All "no-namespace" schemas are considered equivalent: a no-namespace
schema is stored in the pool of cached grammars using the key "".
This has ... problematic effects.

Rather than invent a new example, I'll pinch one from the Xerces mailing
list:
> First we parse a document based on schema A with root element A_root.
> The schema is cached on "". Everything is fine.
> Then we parse another document based on schema A. The cache finds the
> schema for "" and validates. Everything is fine.
> THEN we parse a document based on schema B with root element B_root.
> The parser looks in the cache, finds the schema for "" (type A) and validates.
> This of course results in a shitload of errors and a failed parse.
 [from http://marc.theaimsgroup.com/?l=xerces-c-dev&m=107598912614145&w=2]
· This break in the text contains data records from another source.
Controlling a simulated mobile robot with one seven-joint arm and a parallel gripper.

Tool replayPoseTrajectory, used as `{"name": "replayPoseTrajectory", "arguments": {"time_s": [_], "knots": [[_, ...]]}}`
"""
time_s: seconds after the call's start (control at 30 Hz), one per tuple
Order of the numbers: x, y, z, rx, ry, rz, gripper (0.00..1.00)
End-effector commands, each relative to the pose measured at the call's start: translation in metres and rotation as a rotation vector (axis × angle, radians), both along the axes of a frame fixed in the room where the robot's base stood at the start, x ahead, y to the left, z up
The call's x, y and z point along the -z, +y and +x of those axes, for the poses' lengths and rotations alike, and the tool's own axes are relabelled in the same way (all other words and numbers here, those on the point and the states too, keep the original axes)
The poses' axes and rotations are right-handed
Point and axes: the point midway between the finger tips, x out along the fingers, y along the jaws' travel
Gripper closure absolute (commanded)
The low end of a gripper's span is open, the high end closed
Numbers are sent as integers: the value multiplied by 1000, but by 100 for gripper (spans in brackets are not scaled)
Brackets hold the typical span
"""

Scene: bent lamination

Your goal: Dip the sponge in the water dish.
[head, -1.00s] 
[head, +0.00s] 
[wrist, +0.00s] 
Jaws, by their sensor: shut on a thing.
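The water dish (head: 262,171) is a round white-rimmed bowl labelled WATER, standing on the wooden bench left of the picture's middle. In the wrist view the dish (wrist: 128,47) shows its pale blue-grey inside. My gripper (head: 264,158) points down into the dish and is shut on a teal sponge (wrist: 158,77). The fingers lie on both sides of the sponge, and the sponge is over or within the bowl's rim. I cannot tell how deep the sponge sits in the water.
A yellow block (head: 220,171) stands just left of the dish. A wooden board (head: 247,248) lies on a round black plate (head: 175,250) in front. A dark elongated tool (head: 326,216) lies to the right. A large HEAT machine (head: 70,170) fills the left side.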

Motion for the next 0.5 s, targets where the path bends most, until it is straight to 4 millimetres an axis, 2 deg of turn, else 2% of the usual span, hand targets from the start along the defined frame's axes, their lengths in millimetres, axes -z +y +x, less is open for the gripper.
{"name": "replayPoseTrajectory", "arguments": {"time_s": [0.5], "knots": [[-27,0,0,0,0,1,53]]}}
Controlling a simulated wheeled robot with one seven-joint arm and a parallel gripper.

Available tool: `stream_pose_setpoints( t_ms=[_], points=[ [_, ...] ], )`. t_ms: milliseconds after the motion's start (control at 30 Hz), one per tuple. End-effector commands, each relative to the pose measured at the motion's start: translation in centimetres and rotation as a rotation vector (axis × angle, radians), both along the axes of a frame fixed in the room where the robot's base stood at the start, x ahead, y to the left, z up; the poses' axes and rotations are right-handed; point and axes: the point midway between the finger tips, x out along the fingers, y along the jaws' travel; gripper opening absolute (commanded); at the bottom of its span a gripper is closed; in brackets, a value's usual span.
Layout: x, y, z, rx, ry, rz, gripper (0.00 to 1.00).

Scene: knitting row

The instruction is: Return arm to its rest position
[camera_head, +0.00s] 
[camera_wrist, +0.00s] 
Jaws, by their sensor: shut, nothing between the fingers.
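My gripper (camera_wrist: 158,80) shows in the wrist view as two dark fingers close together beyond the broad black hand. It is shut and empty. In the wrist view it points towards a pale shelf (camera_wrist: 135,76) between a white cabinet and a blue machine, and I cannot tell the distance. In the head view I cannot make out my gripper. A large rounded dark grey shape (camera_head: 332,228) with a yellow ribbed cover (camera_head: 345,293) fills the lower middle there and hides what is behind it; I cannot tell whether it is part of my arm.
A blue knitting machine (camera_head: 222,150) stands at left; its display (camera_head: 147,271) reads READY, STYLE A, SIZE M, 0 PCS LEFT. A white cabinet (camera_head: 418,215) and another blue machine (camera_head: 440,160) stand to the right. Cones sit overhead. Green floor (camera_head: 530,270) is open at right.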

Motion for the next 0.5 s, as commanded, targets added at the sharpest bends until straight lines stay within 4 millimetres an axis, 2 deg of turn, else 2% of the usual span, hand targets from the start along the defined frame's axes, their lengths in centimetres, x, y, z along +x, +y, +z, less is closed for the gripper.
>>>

To me, this behaviour seems wrong.  However, the Xerces folk think that
it's right:
> you shouldn't use schema caching if you have different schemas sharing the 
> same namespace (being this the empty one or not). A namespace URI is a 
> "domain", is like saying "when I am talking about music a record is 
> something that has songs in it; when talking about sports a record is the 
> best performance". You are using two schemas, sharing the same "domain" 
> label: nothing wrong with that, provided that you don't mix them.
 [from http://marc.theaimsgroup.com/?l=xerces-c-dev&m=107599141217514&w=2]

What's the right answer?

A additional but related question: is Xerces right to cache W3C Schemas
that _do_ target namespaces based on the target namespace of the schemas?
For that to be correct, the target namespace of the schema must be
considered to play an equivalent role to a DTD's PUBLIC identifier ...
which doesn't seem unreasonable, but may not be true.